This CD is titled Tranquillity, and the title should give you a good idea of what to expect from the program. The pianist writes, “Bach’s music has radiance, luminosity, divinity, serenity, and timeless beauty. There is tenderness and sometimes melancholy, but it is always suffused with optimism, and as Bach indicates at the end of many if not all of his scores, his music is always written in the service of God.” Amen, I suppose.
Phillips’s biography paints him as perhaps a reluctant virtuoso—a pianist who has enjoyed considerable success but who has shunned the limelight. On his website, the only other album listed is a Chopin disc (the four ballades plus a selection of nocturnes) and that hasn’t been released yet, although it should be by the time you read this.

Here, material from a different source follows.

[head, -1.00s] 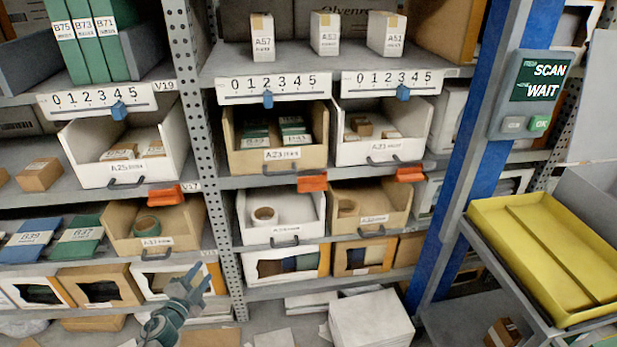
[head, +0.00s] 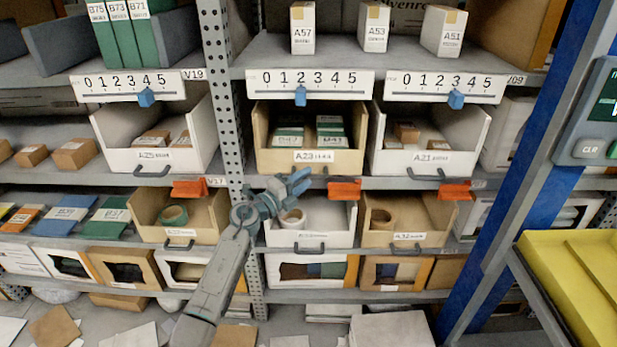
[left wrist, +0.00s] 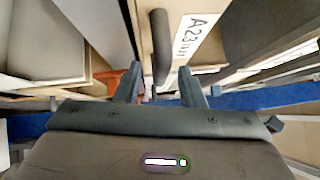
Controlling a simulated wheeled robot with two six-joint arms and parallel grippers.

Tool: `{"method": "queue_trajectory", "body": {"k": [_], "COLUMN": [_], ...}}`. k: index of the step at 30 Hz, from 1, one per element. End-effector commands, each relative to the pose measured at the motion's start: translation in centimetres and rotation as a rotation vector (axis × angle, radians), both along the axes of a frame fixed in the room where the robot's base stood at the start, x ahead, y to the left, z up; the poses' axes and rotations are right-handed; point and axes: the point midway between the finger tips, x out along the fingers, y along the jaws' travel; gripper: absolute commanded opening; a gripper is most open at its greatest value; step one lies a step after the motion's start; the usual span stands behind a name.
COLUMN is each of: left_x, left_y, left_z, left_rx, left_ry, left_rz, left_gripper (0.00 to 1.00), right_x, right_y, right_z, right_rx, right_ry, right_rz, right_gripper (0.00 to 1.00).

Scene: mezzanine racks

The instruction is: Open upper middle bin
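The upper middle bin is the tan bin labelled A23 (head: 262,135), holding green-and-white boxes, on the upper bin shelf. Its front and dark handle (left wrist: 159,40) fill the middle of the left wrist view, with the A23 label beside the handle. My left gripper (head: 297,182) is just below the bin's front in the head view and hides part of the handle. In the left wrist view the gripper (left wrist: 161,70) is open, its fingers apart on either side of the handle's near end. I cannot tell whether they touch it. My right gripper is out of view.
White bins A25 (head: 160,167) and A21 (head: 431,165) flank it. Orange tabs (head: 344,190) hang on the shelf edge below. A white bin (head: 310,238) sits underneath. A blue post (head: 530,215) and yellow tray (head: 570,270) stand at the right.

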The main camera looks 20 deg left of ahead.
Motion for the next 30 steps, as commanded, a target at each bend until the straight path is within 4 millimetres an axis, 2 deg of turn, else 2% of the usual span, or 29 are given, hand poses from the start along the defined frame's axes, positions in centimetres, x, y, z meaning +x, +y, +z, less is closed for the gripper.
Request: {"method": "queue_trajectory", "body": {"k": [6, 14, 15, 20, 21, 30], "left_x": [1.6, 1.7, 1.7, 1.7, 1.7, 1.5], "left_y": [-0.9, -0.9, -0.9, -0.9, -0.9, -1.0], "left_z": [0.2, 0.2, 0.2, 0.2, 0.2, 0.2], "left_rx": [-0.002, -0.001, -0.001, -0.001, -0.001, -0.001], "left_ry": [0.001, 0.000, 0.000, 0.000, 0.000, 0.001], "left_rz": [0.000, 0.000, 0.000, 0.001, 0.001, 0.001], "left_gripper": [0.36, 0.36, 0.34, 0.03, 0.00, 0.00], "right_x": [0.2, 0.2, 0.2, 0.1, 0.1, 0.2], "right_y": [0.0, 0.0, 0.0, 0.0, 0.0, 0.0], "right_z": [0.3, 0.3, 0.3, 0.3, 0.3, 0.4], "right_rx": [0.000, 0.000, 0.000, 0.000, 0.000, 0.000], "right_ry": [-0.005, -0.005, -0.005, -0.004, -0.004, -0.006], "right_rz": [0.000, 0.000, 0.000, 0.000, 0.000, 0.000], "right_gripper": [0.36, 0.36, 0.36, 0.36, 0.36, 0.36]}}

I suspect that his Chopin disc will be more successful, at least for me, than the one I am reviewing here. Tranquillity is hardly a failure, but not everyone will want to hear 76 minutes of slow music by Bach (first a movement of this, then a section of that, etc.) played in a manner more consistent with the 19th century and the Steinway than with the 18th century and a harpsichord. There is no denying that beautiful music is played and recorded beautifully on this CD, but Bach is not what sometimes is called “classical chill” and his music is not Romantic. You can’t fully appreciate Bach’s contemplative music without putting it in context, or at least juxtaposing it against his less inward, less contemplative music. It is said that less is more, but the opposite is also true.
Still, this is gorgeous, sensitive playing, as long as you are willing to accept Bach’s music being treated and played this way. Still more impressive is Phillips’s statement that this recording was assembled from two “performances” (not live, apparently, but simulating live conditions) in a church in Oxford, “and that was pretty much that.” In other words, this recording was not put together in a studio from numerous takes and retakes, and I respect that integrity very much.
Several of these works are played in arrangements by Busoni, Siloti, or August Stradl. Phillips acknowledges this in his booklet note, but we are not given specifics. Piano mavens should be able to figure it out on their own … but they should not have to. Let’s give credit where credit is due. This is the second CD that I have reviewed in this issue which has taken a casual approach to attributions. Maybe it seems musty or old-fashioned to mention this. This lack of detail, too, smacks of “classical chill.”
Enough complaining. Phillips can play Bach’s music for me whenever he likes, but not necessarily for as long as he likes.